Palace_of_Westminster,_London_-_Feb_2007

Open source in the public sector.

The Labour party conference last month garnered a lot of attention for an awful lot of reasons, but one idea was announced that barely received any attention at all, despite representing a seismic move away from the norms of the public sector.

During his speech on digital democracy Jeremy Corbyn said this:

“We will require that all publicly funded software and hardware is released under an Open Source licence.”

Which is interesting, to say the least.

Until the 80s this model was the default for publicly funded projects. If public money was spent delivering something then the fruits of that work belonged to the public. In this way the government is held accountable for how it spends the tax revenue, the public know where their tax pounds are going and most importantly, once the results are in the public domain they spur innovation.

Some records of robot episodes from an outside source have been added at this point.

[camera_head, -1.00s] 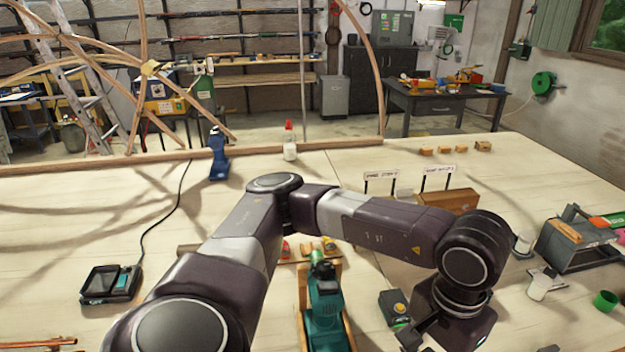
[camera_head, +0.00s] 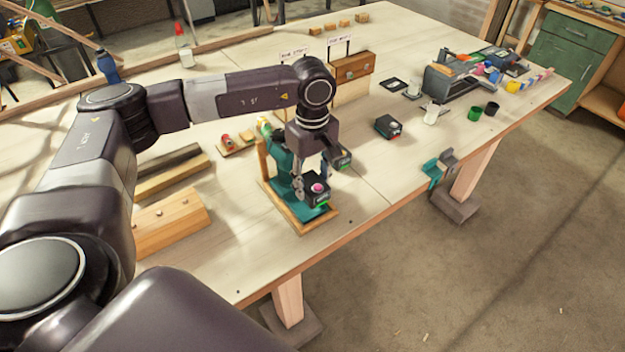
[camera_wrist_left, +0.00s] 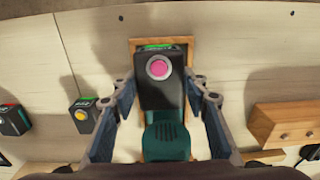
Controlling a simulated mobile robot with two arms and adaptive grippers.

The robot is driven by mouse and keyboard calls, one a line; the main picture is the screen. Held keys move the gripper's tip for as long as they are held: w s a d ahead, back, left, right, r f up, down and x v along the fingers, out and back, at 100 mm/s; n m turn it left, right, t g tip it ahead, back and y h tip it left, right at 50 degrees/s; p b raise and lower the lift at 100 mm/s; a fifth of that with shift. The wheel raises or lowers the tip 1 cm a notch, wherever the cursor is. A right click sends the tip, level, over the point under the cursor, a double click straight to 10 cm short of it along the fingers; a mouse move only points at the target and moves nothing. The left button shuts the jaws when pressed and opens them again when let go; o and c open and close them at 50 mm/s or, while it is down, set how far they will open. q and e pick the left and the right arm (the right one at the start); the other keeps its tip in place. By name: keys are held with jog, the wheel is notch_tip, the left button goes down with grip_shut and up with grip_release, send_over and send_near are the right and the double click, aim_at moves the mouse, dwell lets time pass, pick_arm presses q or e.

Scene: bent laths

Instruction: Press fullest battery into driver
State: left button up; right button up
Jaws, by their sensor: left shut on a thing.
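A dark battery with a pink button (camera_head: 316,190) and a green strip sits at the foot end of the teal driver (camera_head: 281,172); whether it is fully seated I cannot tell. The driver stands in a wooden cradle (camera_head: 304,228) near the table's front edge. My left gripper (camera_head: 312,188) is shut on this battery; its fingers flank it in the left wrist view (camera_wrist_left: 160,85). A battery with a yellow button (camera_wrist_left: 82,114) lies beside the driver, partly behind my gripper in the head view. Another battery (camera_head: 388,127) with a red mark lies further right. My right gripper is out of view.
Wooden blocks (camera_head: 170,222) lie left of the driver. A small board with coloured pieces (camera_head: 235,142) is behind it. A grey tool caddy (camera_head: 450,80), cups and a teal clamp (camera_head: 438,168) are to the right.

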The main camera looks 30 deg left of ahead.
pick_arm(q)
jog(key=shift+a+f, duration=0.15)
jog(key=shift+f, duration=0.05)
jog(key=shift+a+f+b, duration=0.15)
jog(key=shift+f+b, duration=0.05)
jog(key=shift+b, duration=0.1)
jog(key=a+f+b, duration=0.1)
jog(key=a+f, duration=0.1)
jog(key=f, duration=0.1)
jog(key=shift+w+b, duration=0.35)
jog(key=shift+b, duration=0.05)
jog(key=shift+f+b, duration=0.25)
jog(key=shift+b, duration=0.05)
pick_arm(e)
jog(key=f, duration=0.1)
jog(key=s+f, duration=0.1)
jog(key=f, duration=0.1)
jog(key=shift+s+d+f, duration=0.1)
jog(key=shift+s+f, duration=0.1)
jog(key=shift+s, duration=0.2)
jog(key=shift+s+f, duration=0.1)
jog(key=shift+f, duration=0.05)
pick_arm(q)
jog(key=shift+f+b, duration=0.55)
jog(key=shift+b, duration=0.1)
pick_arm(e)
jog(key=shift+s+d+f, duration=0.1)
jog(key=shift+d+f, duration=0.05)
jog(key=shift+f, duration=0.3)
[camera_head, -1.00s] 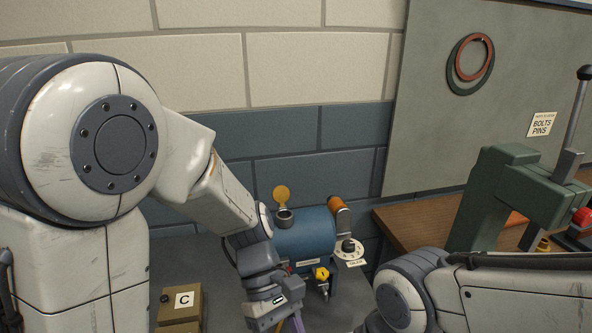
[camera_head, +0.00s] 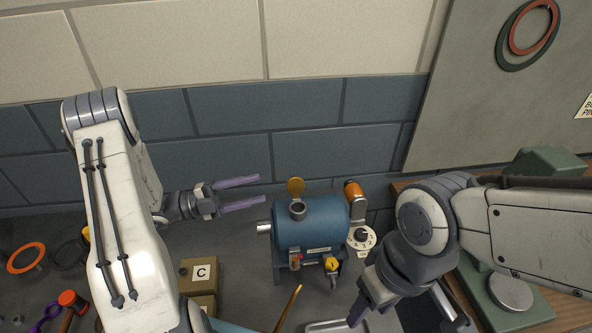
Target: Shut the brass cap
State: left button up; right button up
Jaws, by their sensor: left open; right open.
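The brass cap (camera_head: 295,187) stands raised on its hinge behind the dark round filler neck (camera_head: 298,209), on top of the blue cylindrical tank (camera_head: 312,229). The neck's mouth is uncovered. My left gripper (camera_head: 250,191) is open and empty, its two purple fingers pointing right, to the left of the cap and apart from it. My right gripper (camera_head: 400,318) is at the lower right, in front of and to the right of the tank, with its purple fingers spread and nothing seen between them.
An orange-brown handle (camera_head: 353,189) and a white numbered dial (camera_head: 362,238) sit at the tank's right end. A yellow knob (camera_head: 332,264) is on its front. A box marked C (camera_head: 201,272) stands left. A metal tray (camera_head: 340,326) lies in front. A wooden bench with a green press is right.

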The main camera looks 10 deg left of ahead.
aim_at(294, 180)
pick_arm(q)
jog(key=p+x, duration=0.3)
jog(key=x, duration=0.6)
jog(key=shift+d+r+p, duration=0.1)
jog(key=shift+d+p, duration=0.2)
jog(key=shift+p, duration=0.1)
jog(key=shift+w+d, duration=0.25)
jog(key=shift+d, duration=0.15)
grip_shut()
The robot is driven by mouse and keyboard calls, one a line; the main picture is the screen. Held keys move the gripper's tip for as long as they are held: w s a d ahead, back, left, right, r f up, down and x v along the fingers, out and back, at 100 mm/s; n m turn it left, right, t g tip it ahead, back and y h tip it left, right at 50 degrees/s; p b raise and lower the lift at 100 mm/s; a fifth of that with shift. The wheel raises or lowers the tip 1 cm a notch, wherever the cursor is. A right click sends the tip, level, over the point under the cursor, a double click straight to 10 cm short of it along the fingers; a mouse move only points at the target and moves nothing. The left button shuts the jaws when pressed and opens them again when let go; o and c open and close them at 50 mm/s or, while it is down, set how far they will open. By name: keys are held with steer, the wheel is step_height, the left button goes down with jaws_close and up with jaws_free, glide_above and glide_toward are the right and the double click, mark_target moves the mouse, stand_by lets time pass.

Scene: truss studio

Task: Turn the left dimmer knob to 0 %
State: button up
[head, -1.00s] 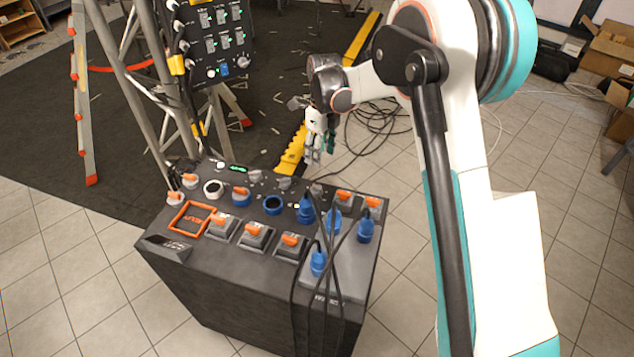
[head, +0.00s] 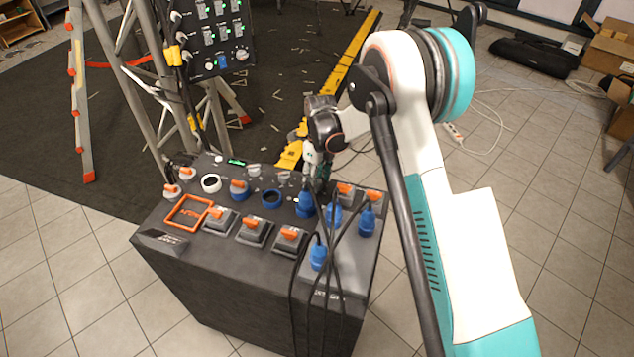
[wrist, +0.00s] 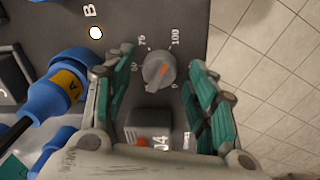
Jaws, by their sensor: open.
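In the head view, my gripper (head: 315,178) is low over the back right of the control box (head: 250,290). Other grey knobs (head: 254,170) stand farther left. The knob below my gripper is hidden there.
A blue plug (wrist: 62,90) with a cable is close to my left finger in the wrist view. A grey switch (wrist: 148,124) lies below the knob. Blue plugs (head: 366,222) and black cables crowd the box's right side. A truss tower (head: 140,80) stands behind left.

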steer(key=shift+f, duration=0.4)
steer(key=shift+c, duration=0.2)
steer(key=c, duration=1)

By adding to the pool of information that’s in the public domain we allow the benefits of paying for that information to keep accruing forever.

These benefits apply tenfold for software projects. Once the code is out in the world it can be inspected, used, remixed and improved by anyone. The public can see what their investment has bought. The code should be of a higher quality, as it won’t just be scrutinised by the civil service but potentially anyone with an internet connection. There’s also the question of whether standards are raised simply by knowing that your work will be seen by other people.

There’s also the matter of security. As is well documented, security through obscurity is no security at all. By making the source code public the code can be inspected and any problems identified early. Anyone can report a flaw. Peer review by other professionals is the ultimate test of real security. This was demonstrated recently when flaws were found in the Android kernel by a member of the public. They could be found and patched because the code was open source.

There’s also the costs. If publicly-funded software projects are open sourced then there’s a good chance that subsequent projects will get cheaper. If one contractor has solved a particular problem or written a component to perform a particular function in the context of government there’s a good chance another will need to solve that problem again. Without open sourcing, each government project is developed in isolation, with no visibility of existing code.

There’s also the question of attracting the best minds to work on these projects. Many programmers prefer to work on projects where their work is seen. It allows them to gain kudos in the industry and build up a public portfolio of their work.

Finally, and possibly most importantly, is the strong argument that releasing source code fosters innovation.

Once anyone can take a piece of software and use it to their own ends, there’s a cambrian explosion of possibilities.

Techniques and libraries can be used in ways never foreseen by their creators. Individuals, companies, academic institutions and charities can have access to libraries they couldn’t develop themselves.

GDS (Government Digital Services) have transformed 25 of the UK government’s most used services into joys to use. Part of their philosophy is to code in the open (https://gds.blog.gov.uk/2012/10/12/coding-in-the-open/). Their success is in stark contrast to the terrifying overspends of other large public sector IT projects.

There are some cases, particularly around defence, where opening source code to the world wouldn’t be pragmatic, but are there compelling reasons for open source not to be the default for new projects?

Written by Senior Software Engineer, Paul Keith.

Picture credit Wikipedia.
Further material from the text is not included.